The Nominating and Corporate Governance Committee (the “Committee”) of the board of directors (the “Board”) of SharpSpring, Inc. (the “Company”) shall consist of three or more directors. Each member of the Committee shall be independent in accordance with the rules of the NASDAQ Stock Market.
The members of the Committee shall be appointed by the Board. The members of the Committee shall serve for such term or terms as the Board may determine or until earlier resignation or death. The Board may remove any member from the Committee at any time with or without cause.
The purpose of the Committee is to carry out the responsibilities delegated by the Board relating to the Company’s director nominations process and procedures, developing and maintaining the Company’s corporate governance policies and any related matters required by the federal securities laws.
Duties and Responsibilities.
The Committee shall have the following authority and responsibilities:
To identify and screen individuals qualified to become members of the Board, consistent with criteria approved by the Board. The Committee shall consider any director candidates recommended by the Company’s stockholders pursuant to the procedures described in the Company’s proxy statement.

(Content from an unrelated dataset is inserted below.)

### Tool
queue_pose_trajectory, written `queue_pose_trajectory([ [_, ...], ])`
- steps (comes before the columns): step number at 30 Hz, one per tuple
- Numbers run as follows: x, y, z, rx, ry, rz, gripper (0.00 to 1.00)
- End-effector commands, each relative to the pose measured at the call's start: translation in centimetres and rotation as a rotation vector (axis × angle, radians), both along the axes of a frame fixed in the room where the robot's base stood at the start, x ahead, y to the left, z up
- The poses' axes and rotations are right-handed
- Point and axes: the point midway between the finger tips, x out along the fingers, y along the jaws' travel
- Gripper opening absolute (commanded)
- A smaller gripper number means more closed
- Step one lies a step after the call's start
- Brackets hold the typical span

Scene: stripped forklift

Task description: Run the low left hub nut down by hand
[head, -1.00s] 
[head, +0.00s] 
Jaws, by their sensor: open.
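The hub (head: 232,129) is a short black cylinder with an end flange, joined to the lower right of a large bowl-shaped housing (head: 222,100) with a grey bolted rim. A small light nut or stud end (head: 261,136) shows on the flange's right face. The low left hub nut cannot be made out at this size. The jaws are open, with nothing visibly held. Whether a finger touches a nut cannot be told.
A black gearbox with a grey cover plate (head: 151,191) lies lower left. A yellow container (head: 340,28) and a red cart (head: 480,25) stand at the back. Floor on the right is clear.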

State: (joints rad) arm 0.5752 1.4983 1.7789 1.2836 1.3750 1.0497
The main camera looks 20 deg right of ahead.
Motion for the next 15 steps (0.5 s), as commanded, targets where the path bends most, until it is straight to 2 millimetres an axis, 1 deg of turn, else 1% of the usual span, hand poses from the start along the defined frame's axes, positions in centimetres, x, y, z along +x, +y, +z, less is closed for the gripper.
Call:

To make recommendations to the Board regarding the selection and approval of the nominees for director to be submitted to a stockholder vote at the annual meeting of stockholders.
To develop, subject to approval by the Board, a process for an annual evaluation of the Board and its committees and to oversee the conduct of this annual evaluation.
To review the Board’s committee structure and composition and to make recommendations to the Board regarding the appointment of directors to serve as members of each committee and committee chairmen annually.
If a vacancy on the Board and/or any Board committee occurs, to identify and make recommendations to the Board regarding the selection and approval of candidates to fill such vacancy either by election by stockholders or appointment by the Board.
To develop and recommend to the Board for approval standards for determining whether a director has a relationship with the Company that would impair its independence.
To review and discuss with management the disclosure regarding the operations of the Committee and director independence, and to recommend that this disclosure be included in the Company’s proxy statement or annual report on Form 10-K, as applicable.
To monitor compliance with the Company’s CODE OF BUSINESS CONDUCT AND ETHICS (the “Code”), to investigate any alleged breach or violation of the Code and to enforce the provisions of the Code.
Structure and Operations.
The Board shall designate a member of the Committee as the chairperson. The Committee shall meet at least four (4) times a year at such times and places as it deems necessary to fulfill its responsibilities. The Committee shall report regularly to the Board regarding its actions and make recommendations to the Board as appropriate. The Committee is governed by the same rules regarding meetings (including meetings in person or by telephone or other similar communications equipment), action without meetings, notice, waiver of notice, and quorum and voting requirements as are applicable to the Board.
The Committee shall review this Charter at least annually and recommend any proposed changes to the Board for approval.
Delegation of Authority.
The Committee shall have the authority to delegate any of its responsibilities, along with the authority to take action in relation to such responsibilities, to one or more subcommittees as the Committee may deem appropriate in its sole discretion.
The Committee shall conduct an annual evaluation of the performance of its duties under this charter and shall present the results of the evaluation to the Board. The Committee shall conduct this evaluation in such manner as it deems appropriate.